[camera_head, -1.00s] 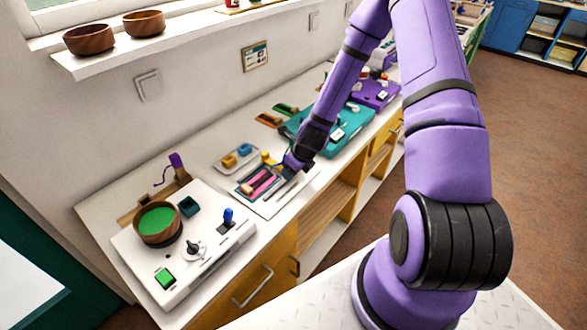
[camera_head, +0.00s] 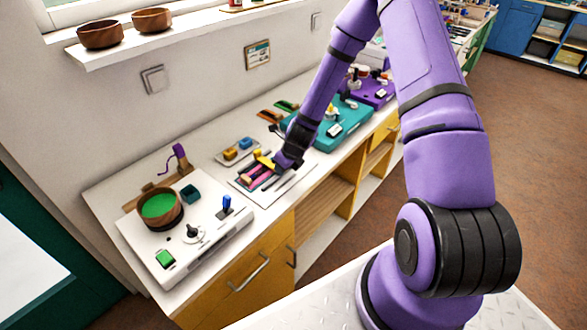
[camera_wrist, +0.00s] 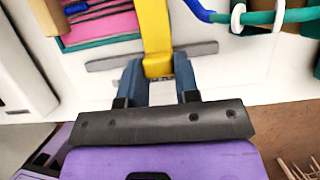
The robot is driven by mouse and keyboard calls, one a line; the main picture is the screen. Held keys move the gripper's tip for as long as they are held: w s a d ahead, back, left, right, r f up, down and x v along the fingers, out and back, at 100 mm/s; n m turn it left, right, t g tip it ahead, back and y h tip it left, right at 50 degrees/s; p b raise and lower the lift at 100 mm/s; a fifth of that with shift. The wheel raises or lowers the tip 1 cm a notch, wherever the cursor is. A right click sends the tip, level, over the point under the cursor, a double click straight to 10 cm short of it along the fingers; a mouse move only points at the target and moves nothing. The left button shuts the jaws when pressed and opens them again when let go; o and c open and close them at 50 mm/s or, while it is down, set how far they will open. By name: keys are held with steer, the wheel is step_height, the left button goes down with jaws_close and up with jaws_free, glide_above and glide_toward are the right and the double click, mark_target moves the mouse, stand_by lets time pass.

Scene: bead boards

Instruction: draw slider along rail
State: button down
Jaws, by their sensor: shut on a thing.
##############################
**Task prompt:** Copy the data exactly. Any picture it contains is to be omitted.

**Exercise result:**
[camera_head, -1.00s] 
[camera_head, +0.00s] 
[camera_wrist, +0.00s] 
The robot is driven by mouse and keyboard calls, one a line; the main picture is the screen. Held keys move the gripper's tip for as long as they are held: w s a d ahead, back, left, right, r f up, down and x v along the fingers, out and back, at 100 mm/s; n m turn it left, right, t g tip it ahead, back and y h tip it left, right at 50 degrees/s; p b raise and lower the lift at 100 mm/s; a fifth of that with shift. The wheel raises or lowers the tip 1 cm a notch, wherever the cursor is. A right click sends the tip, level, over the point under the cursor, a double click straight to 10 cm short of it along the fingers; a mouse move only points at the target and moves nothing. The left button shuts the jaws when pressed and opens them again when let go; o and c open and close them at 50 mm/s or, while it is down, set how far they will open. By name: keys are held with steer, the wheel is step_height, the left button goes down with jaws_close and up with jaws_free, glide_above and glide_toward are the right and the double click, mark_target moves the mouse, stand_by lets time pass.

Scene: bead boards

Instruction: draw slider along rail
State: button down
Jaws, by their sensor: shut on a thing.

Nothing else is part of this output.